This matters, because I see teachers and students over and over again in online forums referring to these ‘official’ recordings as proof of exactly how a piece should be played. ABRSM clearly state in the foreword to the Teaching Notes booklet (more on this later!): “It is important to say that there is no ‘ABRSM way’ to play these or any other musical works”. It’s a real shame this reminder is hidden away in a separate booklet that reviewers acknowledge isn’t great value for money, and which most people aren’t going to own. If it’s so “important to say”, I wonder why they don’t say this in the books or syllabus documents themselves?

That said, many of the recordings are excellent- Dinara Klinton in particular has been doing a lot of heavy lifting across all the grades, mostly doing an excellent job with the tricky balance between giving a neutral, achievable account, and adding enough inspirational flair to bring the pieces to life. And I’m particularly impressed to see some big names in the piano world also contributing to some of the new recordings, such as Danny Driver, Noriko Ogawa, Ronan O’Hora, and Joanna MacGregor.

Editorial approach

I’m pleased to see that ABRSM are continuing their conscientious urtext editorial approach at the higher grades, which stood up to careful scrutiny when I compared the Grade 8 List A pieces against other urtext editions. At the lower grades, the clearly annotated editorial suggestions continue to work well. One odd exception is ABRSM’s use of wedge-shaped articulation marks, often called wedges or Striche, in some lower-grade pieces. These markings are not always straightforward historically, and do not simply mean “play short” in the way many teachers might assume. Given that ABRSM have often simplified or removed ornaments at these levels to make pieces more accessible, I find it strange that they haven’t also editorialised these markings, which cause so much controversy and confusion.

Representation and diversity

Representation and diversity are broadly similar to the previous syllabus, and I’m including some comprehensive tables at the end of this review to show how the statistics have developed since the 2019–2020 syllabus. What’s obvious is that real progress has been made in recent years, but if we dig a little beneath the surface, there’s a worrying trend towards fewer women composers being represented in classical styles within the books themselves. However, this new syllabus is the strongest so far in terms of representation of non-white composers in classical styles.

But I would still like to see many more non-white composers represented in historical classical styles from the Baroque era to the early 20th century. It’s not that they didn’t exist- for example, I already mentioned above that there’s an enormously neglected treasure-trove of Latin American classical music. If we drill a bit deeper, I’m a big fan of Mexican classical music- and it’s not as if there aren’t many pieces by major composers such as Ponce, Castro and Chávez that could fit perfectly into an ABRSM syllabus! Now, I did notice that the new Grade 7 one-hand choices feature a Mexican composer for the first time, but this doesn’t really count for me, bearing in mind that most people will have no idea this option exists. And Mexico is only one country: there’s a whole world of similar options!
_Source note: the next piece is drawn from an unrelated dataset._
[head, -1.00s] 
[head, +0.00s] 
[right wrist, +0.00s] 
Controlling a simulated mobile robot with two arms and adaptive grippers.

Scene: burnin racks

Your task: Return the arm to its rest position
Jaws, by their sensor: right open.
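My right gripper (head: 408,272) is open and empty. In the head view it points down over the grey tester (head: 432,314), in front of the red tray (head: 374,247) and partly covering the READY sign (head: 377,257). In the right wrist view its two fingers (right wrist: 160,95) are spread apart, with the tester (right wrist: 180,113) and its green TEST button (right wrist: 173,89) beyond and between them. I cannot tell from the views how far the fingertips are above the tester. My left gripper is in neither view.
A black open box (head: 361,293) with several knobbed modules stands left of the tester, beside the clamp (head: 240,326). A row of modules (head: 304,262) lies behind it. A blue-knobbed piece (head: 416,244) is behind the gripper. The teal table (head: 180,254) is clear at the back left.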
One final point about representation concerns the covers themselves. I’m very much in favour of positive representation, and it’s obviously good for exam books to encourage a perception that classical music doesn’t have to be all about white men. But since the 2023–2024 syllabus, ABRSM’s piano books have been using a series of prominently featured children from minority ethnic backgrounds on the covers, and this is a tricky line to walk. Done well, it can feel warm, inclusive and encouraging of diversity. Done badly, it risks looking more like box-ticking than care.

This is why I find the 2027–2028 covers so uncomfortable. Speaking as someone who used to work professionally as a photographer, I think the image has been very poorly handled. It’s obviously been taken with a very wide-angle lens at almost waist level, with terrible lighting, and the resulting portrait is unflattering in a way that feels careless rather than respectful. If ABRSM want to highlight diversity and inclusion on their covers, they surely have a responsibility to present the image with real care? Otherwise the result starts to feel less like thoughtful inclusion, and more like a diversity message being delivered without enough care for the person being used to carry it.

What’s new

A couple of new features are worth mentioning in the new syllabus…

One-hand repertoire

The most interesting new feature is the expansion of the one-hand repertoire. The previous syllabus introduced one-hand pieces for Grades 1–5 in the Performance Grades, and the new syllabus now extends this to Grades 6–8. This is a very welcome development, broadening access for students with certain injuries or disabilities.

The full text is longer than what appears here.